Savvy investors are increasingly considering climate-related information in their decisionmaking. How companies model future costs of climate policies, the extent to which they are prepared to adjust to the physical impacts of climate change, and how climate projections impact corporate planning are just some of the information investors are interested in knowing. This argues for considering more climate-related information legally “material” under existing U.S. securities law, and understanding how courts may treat such information is crucial to achieving more expansive disclosure.

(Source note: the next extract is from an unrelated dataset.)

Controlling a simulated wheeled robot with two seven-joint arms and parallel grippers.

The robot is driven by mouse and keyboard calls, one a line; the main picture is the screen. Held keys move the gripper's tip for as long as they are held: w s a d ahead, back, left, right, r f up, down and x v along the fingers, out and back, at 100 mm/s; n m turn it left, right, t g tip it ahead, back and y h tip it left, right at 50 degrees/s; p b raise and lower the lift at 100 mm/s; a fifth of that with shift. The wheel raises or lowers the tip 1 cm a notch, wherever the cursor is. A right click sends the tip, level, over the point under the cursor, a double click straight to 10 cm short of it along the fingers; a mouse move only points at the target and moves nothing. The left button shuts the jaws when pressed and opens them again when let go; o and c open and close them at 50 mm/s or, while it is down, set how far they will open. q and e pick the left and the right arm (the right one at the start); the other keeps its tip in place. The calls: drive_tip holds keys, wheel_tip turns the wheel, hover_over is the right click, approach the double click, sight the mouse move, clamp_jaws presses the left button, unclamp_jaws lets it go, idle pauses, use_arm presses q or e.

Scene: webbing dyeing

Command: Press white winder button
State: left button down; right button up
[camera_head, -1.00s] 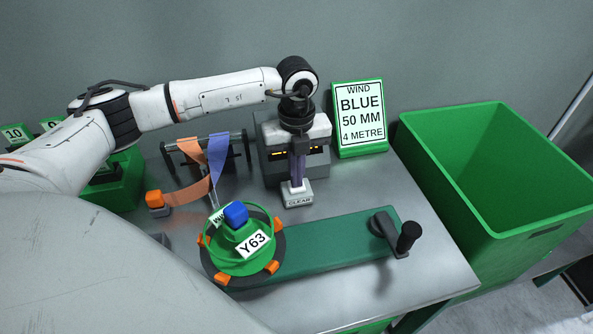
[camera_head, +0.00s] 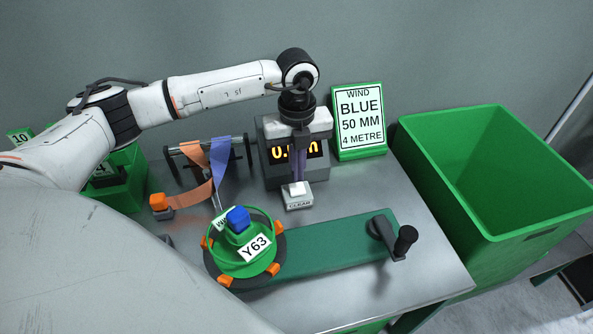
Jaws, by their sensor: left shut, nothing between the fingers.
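The white button (camera_head: 296,188) sits on a small block labelled CLEAR (camera_head: 299,203) at the front of the grey winder counter (camera_head: 282,178). My left gripper (camera_head: 297,181) points straight down with its fingers shut and empty, its tips at the top of the button; they seem to touch it. The counter display (camera_head: 283,152) is lit with orange digits, partly hidden behind the gripper. The green winder reel (camera_head: 243,262), tagged Y63 with a blue knob, sits at the left end of a green base. My right gripper is not in view.
A black crank handle (camera_head: 404,241) stands on the green base (camera_head: 330,244). Orange and blue webbing (camera_head: 219,160) hangs from a rack at left. A sign (camera_head: 359,116) reads WIND BLUE 50 MM 4 METRE. A large green bin (camera_head: 478,222) stands at right.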

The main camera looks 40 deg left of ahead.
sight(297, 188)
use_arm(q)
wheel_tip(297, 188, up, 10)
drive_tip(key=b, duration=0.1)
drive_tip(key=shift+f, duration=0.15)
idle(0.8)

In The Reasonable Investor and Climate-Related Information: Changing Expectations for Financial Disclosures, just published in the February issue of ELR—The Environmental Law Reporter, Hana Vizcarra identifies four trends demonstrating that reasonable investors now deem climate-related information to be material:
(1) the growing, consistent vocal interest by mainstream investors in climate-related information;
(2) recent indications that investors use the climate information they get from companies and are seeking out and incorporating additional information;
(3) companies’ response to investor demands for more information; and
(4) the consolidation of investment decisionmaking in the hands of a smaller number of fund managers, increasing the importance of their views on climate information.
In light of these trends, international jurisdictions have begun incorporating climate information into their disclosure regimes, but the regulatory environment in the U.S. remains unchanged. A lack of guidance and relevant case law on what climate information is “material” fosters uncertainty, explains Vizcarra. “We are unlikely to see new regulatory guidance, enforcement activity, or legislative action in the near future that clarifies how climate-related information fits into the existing mandatory disclosure regime,” she writes. “As a result, courts will likely set the first guardrails for how to consider climate-related information, increasing the importance of how courts’ understanding of the definition of materiality could apply to climate-related information.”
Vizcarra finds that U.S. courts do not consider environmental, social, and governance (ESG) information broadly. Rather, they will look to “a specific piece of information in relation to an individual company’s situation” in order to determine whether that information is material to a reasonable investor. As a result, “how a court applies the current definition of materiality to new types of information will determine how effectively climate-related information is integrated into mainstream investing.”